Write out the listing below in full and exactly, leaving out every picture.
════════════════
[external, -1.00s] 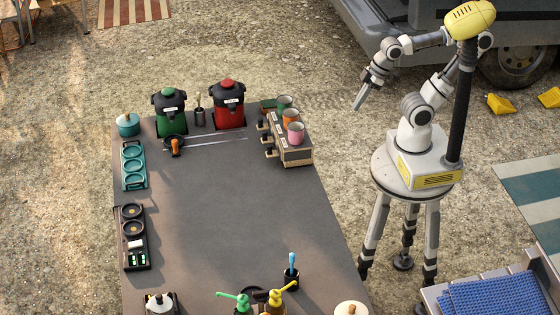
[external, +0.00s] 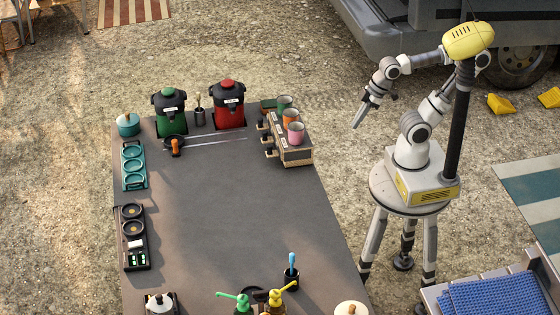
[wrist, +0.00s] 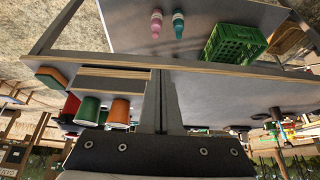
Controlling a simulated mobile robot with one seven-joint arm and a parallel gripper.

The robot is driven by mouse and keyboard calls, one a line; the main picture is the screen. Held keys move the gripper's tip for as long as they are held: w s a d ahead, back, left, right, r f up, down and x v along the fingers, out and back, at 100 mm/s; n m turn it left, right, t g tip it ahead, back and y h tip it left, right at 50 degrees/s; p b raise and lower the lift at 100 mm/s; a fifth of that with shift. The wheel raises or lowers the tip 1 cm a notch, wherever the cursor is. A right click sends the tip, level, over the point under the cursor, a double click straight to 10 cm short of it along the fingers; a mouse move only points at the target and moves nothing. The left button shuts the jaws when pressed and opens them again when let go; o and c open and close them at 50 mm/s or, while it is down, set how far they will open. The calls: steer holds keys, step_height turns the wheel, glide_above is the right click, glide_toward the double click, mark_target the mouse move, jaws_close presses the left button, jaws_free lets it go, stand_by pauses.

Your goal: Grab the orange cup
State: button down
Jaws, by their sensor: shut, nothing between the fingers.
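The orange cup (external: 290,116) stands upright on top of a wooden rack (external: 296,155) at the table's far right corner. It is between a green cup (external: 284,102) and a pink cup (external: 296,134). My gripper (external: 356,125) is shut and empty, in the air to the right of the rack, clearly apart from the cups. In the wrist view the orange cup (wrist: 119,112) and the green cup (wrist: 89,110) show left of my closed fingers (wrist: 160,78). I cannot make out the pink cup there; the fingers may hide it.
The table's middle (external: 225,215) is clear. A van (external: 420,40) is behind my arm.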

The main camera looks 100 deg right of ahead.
════════════════
**Solution for this task:**
[external, -1.00s] 
[external, +0.00s] 
[wrist, +0.00s] 
Controlling a simulated mobile robot with one seven-joint arm and a parallel gripper.

The robot is driven by mouse and keyboard calls, one a line; the main picture is the screen. Held keys move the gripper's tip for as long as they are held: w s a d ahead, back, left, right, r f up, down and x v along the fingers, out and back, at 100 mm/s; n m turn it left, right, t g tip it ahead, back and y h tip it left, right at 50 degrees/s; p b raise and lower the lift at 100 mm/s; a fifth of that with shift. The wheel raises or lowers the tip 1 cm a notch, wherever the cursor is. A right click sends the tip, level, over the point under the cursor, a double click straight to 10 cm short of it along the fingers; a mouse move only points at the target and moves nothing. The left button shuts the jaws when pressed and opens them again when let go; o and c open and close them at 50 mm/s or, while it is down, set how far they will open. The calls: steer holds keys, step_height turns the wheel, glide_above is the right click, glide_toward the double click, mark_target the mouse move, jaws_close presses the left button, jaws_free lets it go, stand_by pauses.

Your goal: Grab the orange cup
State: button down
Jaws, by their sensor: shut, nothing between the fingers.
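The orange cup (external: 290,116) stands upright on top of a wooden rack (external: 296,155) at the table's far right corner. It is between a green cup (external: 284,102) and a pink cup (external: 296,134). My gripper (external: 356,125) is shut and empty, in the air to the right of the rack, clearly apart from the cups. In the wrist view the orange cup (wrist: 119,112) and the green cup (wrist: 89,110) show left of my closed fingers (wrist: 160,78). I cannot make out the pink cup there; the fingers may hide it.
The table's middle (external: 225,215) is clear. A van (external: 420,40) is behind my arm.

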The main camera looks 100 deg right of ahead.

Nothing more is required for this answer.